Oleh Andreas Freddy Pieloor
DALAM dua buku saya berjudul Jangan Beli Unit Link dan Apa Untungnya Beli Unit Link? diungkap tuntas bahwa produk ini sangat tidak sesuai dipasarkan kepada kebanyakan masyarakat Indonesia. Ada beberapa hal yang ingin saya sorot terkait dengan dosa-dosa unit link, antara lain (1) kesalahan target pemasaran, (2) kesalahan cara pemasaran, (3) kesalahan perekrutan agen asuransi, (4) kesalahan pelatihan agen asuransi, (5) kesalahan struktur biaya, (6) kesalahan bank (bancassurance), (7) kesalahan perusahaan asuransi (agen dan dampaknya), (8) siapa yang dirugikan?, (9) tanggung jawab siapa?, serta (10) penyelesaian dampak kerugian masyarakat pilih kasih (standar ganda).
Unit link adalah produk kompleks dan tidak mudah dipahami bahkan oleh agen asuransi yang sudah dilatih dan dididik. Para agen yang telah diberikan Pendidikan dan pelatihan singkat dan kurang memadai disuruh untuk memasarkan unit link kepada keluarga, kerabat, dan sahabat mereka. Semua agen membuat daftar target prospek yang adalah keluarga, kerabat, dan sahabat yang kenal dengan mereka. Padahal, unit link bukan produk yang sesuai bagi seluruh lapisan masyarakat, dan tidak untuk masyarakat yang belum mengenal kontrak pertanggungan asuransi dan pasar modal.
Korban unit link sangat banyak, mulai dari para pedagang di pasar-pasar di berbagai desa, guru, petani, bidan desa, pedagang warung nasi, hingga pekerja informal lainnya. Korban unit link tersebar di seluruh Indonesia. Unit link adalah produk sophisticated sehingga tidak layak dijual kepada masyarakat yang tidak mengenal dan tidak melakukan investasi di pasar modal. Agen asuransi yang militan tidak melakukan know your customer atau customer due diligence dengan benar sehingga terjadi banyak kekeliruan di lapangan.
Agen asuransi (pemasar) yang menjelaskan dan memasarkan kepada masyarakat disinyalir menyembunyikan fakta atau informasi yang semestinya disampaikan kepada calon pembeli. Mereka hanya menyampaikan manfaat dan sisi positif unit link, tapi tidak menyampaikan risiko-risiko yang dihadapi calon pembeli serta besaran dan lama pengenaan biaya-biaya yang menjadi beban calon konsumen. Entah ini terjadi karena inisiatif dan kreativitas agen, entah karena didikan perusahaan asuransi? Sesungguhnya tidak sulit mencari jawaban tersebut. Bila kasus kesalahan cara pemasaran terjadi pada banyak korban, maka kesalahan itu adalah buah pelatihan perusahaan asuransi kepada agen-agen.

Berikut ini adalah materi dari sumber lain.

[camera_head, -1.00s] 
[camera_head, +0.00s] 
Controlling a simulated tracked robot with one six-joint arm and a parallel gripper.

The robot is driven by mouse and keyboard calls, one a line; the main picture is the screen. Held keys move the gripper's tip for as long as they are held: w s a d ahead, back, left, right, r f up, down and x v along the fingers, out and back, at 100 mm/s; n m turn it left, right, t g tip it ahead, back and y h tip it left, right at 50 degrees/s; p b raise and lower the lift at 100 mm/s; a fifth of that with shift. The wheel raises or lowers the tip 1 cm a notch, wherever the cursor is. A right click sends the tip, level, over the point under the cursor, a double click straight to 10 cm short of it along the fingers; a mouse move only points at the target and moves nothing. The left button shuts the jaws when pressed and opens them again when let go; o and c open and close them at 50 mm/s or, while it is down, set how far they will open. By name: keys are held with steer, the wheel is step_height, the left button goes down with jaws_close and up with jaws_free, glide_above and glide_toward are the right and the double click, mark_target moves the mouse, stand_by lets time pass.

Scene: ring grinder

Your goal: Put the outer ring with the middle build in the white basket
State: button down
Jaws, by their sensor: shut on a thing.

Ilustrasi yang digunakan agen asuransi juga adalah alat pemasaran yang sangat keliru. Keliru karena hanya mencantumkan hasil investasi yang positif, padahal kita semua tahu bahwa investasi pun kerap menghasilkan return yang negatif. Juga besaran angka yang digunakan terlalu optimistis, 5%, 10%, dan 15%, ini sangat misleading. Jangan Anda berkilah bahwa ilustrasi bukan bagian dari kontrak, karena sebagian besar calon pembeli memutuskan membeli karena penjelasan agen menggunakan ilustrasi!
Kekeliruan berikutnya adalah unit link dipasarkan oleh kantor pemasaran anorganik perusahaan asuransi, dan dilakukan secara multilevel marketing (MLM). Kantor pemasaran anorganik bukanlah cabang perusahaan asuransi, melainkan franchise perusahaan asuransi yang dipegang dan dikuasai oleh pedagang yang melakukan kerja sama dengan perusahaan asuransi. Sehingga, pedagang tentu berusaha untuk menjual sebanyak-banyaknya polis asuransi, karena mereka akan memperoleh allowance yang sangat besar dari perusahaan asuransi. Regulator harus memeriksa perjanjian franchise dan sistem pemasaran multilevel itu secara mendalam. Bila risikonya sangat besar bagi masyarakat dan perusahaan asuransi, sebaiknya sistem ini dihapuskan.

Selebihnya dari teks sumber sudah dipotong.